Once they add form fill support, its bye bye to Acroread.

by Marc Driftmeyer (not verified)

Presentation View page counter increase is counter intuitive to web page and application scrolling.

The Logitech mouse scroller increases page count going counterclockwise (right-hand rule) (page up) instead of the commonly used (clockwise) (page down) scrolling of the wheel.

by anon (not verified)

Pity this gem isn't included in Mandriva LE download edition. Neither is KOffice. :(

by Anonymous (not verified)

Mandriva advertizes to have KPDF of KDE 3.4 backported, and KOffice is also included - Kivio iirc even on one of the two first CDs.

by anon (not verified)

I know they do. It's not on the CDs I downloaded, trust me. I looked carefully and urpmi does not find them either.

by Mand* Rules (not verified)

You should use http://easyurpmi.zarb.org and setup "main" and "contrib" repositories. Then urpmi should find both.

by michael (not verified)

While I like the overall feeling of kpdf I usually switch back to acroread for longer texts. Why? The fonts are a lot nicer and better to read. A closer look with xmag shows that compared to acroread the fonts are bold. Btw xpdf produces exactly the same results as kpdf.
Any chance that the fonts will be rendered more like acroread in future versions or is there a reason why its different?

by James Richard Tyrer (not verified)

Would you please try this PDF and see if you have font problems with it:

http://home.earthlink.net/~tyrerj/files/PS-12/PS-12.pdf

People have reported similar problems, but I can't reproduce them.

--
JRT

by Andrew (not verified)

I have no real need for editing of PDFs, but the ability to add annotations - underlines, marginal notes, highlighting - would be extremely useful. They could be added to the PDF itself, or stored as a separate "overlay" in whatever format.

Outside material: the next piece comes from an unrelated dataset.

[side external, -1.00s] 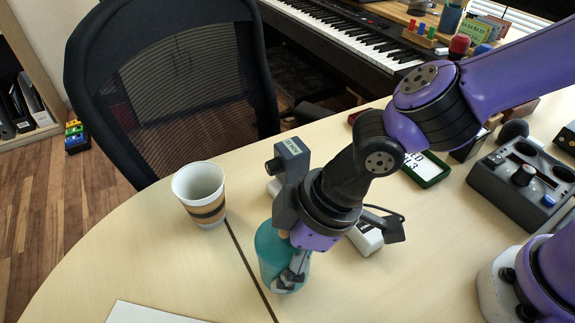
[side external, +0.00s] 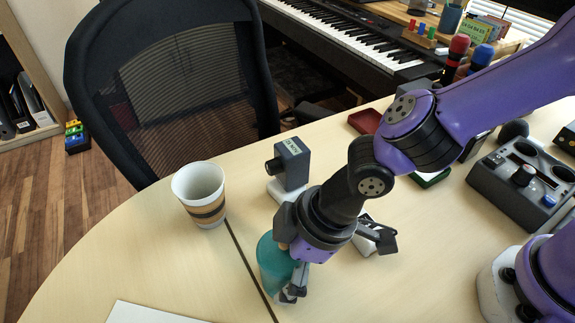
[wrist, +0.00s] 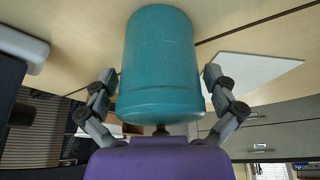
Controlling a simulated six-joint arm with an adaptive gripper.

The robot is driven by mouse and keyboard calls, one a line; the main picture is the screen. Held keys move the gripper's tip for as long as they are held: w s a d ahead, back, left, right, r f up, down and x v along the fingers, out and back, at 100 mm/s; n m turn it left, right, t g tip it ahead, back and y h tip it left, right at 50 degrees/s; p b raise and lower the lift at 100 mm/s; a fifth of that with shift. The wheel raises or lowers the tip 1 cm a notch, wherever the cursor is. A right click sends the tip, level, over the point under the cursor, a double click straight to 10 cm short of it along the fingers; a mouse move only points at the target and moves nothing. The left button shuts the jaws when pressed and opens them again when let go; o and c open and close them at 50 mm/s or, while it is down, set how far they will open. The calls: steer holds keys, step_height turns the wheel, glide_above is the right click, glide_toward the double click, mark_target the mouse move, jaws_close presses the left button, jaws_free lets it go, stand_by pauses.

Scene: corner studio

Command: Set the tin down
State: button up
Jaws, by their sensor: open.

I have looked for this feature in various applications, and the only programs that support it are scribus-like applications, which try to load the whole document at once, rendering them useless for documents that consist of (say) four hundred pages scanned at 600 DPI. (Of course, DjVu is a good format for this, but none of the programs supporting it permit annotations either.)